CHALLENGE —
Exactly as written, retype the listing below, omitting the pictures.

DATA SHOWN —
— START —

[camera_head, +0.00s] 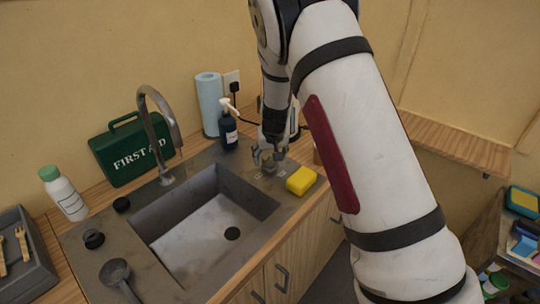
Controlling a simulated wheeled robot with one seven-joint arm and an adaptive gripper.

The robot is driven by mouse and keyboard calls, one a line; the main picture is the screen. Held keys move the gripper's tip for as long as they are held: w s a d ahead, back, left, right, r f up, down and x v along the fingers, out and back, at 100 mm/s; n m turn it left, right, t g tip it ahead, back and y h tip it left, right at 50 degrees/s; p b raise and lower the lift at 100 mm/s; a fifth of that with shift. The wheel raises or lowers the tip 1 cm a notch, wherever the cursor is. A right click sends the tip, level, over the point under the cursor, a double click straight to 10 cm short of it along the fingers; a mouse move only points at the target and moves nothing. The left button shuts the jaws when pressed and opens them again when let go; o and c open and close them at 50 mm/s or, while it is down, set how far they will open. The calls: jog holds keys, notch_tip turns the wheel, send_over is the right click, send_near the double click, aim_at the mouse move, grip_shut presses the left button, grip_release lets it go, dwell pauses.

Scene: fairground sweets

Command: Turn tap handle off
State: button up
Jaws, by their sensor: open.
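A curved metal tap (160,130) stands at the back left of the grey sink (205,225), its spout arching over the basin. No lever shows clearly on the tap. My gripper (268,165) is open, low over the counter right of the basin, well to the right of the tap. Its fingers are small in view, and whether they touch anything is unclear.
A yellow sponge (301,180) lies close to my gripper. A dark soap bottle (228,130), paper roll (208,105) and green first-aid case (135,150) stand behind. A white bottle (64,195), ladle (116,275) and grey tray (40,262) are at left. The basin is empty.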

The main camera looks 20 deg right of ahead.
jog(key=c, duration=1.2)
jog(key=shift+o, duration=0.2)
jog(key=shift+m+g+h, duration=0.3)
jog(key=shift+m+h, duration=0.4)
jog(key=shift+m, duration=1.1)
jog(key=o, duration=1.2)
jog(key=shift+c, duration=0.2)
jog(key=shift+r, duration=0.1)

— END —

SOLUTION FOR THIS EXERCISE —
[camera_head, +0.00s] 
Controlling a simulated wheeled robot with one seven-joint arm and an adaptive gripper.

The robot is driven by mouse and keyboard calls, one a line; the main picture is the screen. Held keys move the gripper's tip for as long as they are held: w s a d ahead, back, left, right, r f up, down and x v along the fingers, out and back, at 100 mm/s; n m turn it left, right, t g tip it ahead, back and y h tip it left, right at 50 degrees/s; p b raise and lower the lift at 100 mm/s; a fifth of that with shift. The wheel raises or lowers the tip 1 cm a notch, wherever the cursor is. A right click sends the tip, level, over the point under the cursor, a double click straight to 10 cm short of it along the fingers; a mouse move only points at the target and moves nothing. The left button shuts the jaws when pressed and opens them again when let go; o and c open and close them at 50 mm/s or, while it is down, set how far they will open. The calls: jog holds keys, notch_tip turns the wheel, send_over is the right click, send_near the double click, aim_at the mouse move, grip_shut presses the left button, grip_release lets it go, dwell pauses.

Scene: fairground sweets

Command: Turn tap handle off
State: button up
Jaws, by their sensor: open.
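A curved metal tap (160,130) stands at the back left of the grey sink (205,225), its spout arching over the basin. No lever shows clearly on the tap. My gripper (268,165) is open, low over the counter right of the basin, well to the right of the tap. Its fingers are small in view, and whether they touch anything is unclear.
A yellow sponge (301,180) lies close to my gripper. A dark soap bottle (228,130), paper roll (208,105) and green first-aid case (135,150) stand behind. A white bottle (64,195), ladle (116,275) and grey tray (40,262) are at left. The basin is empty.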

The main camera looks 20 deg right of ahead.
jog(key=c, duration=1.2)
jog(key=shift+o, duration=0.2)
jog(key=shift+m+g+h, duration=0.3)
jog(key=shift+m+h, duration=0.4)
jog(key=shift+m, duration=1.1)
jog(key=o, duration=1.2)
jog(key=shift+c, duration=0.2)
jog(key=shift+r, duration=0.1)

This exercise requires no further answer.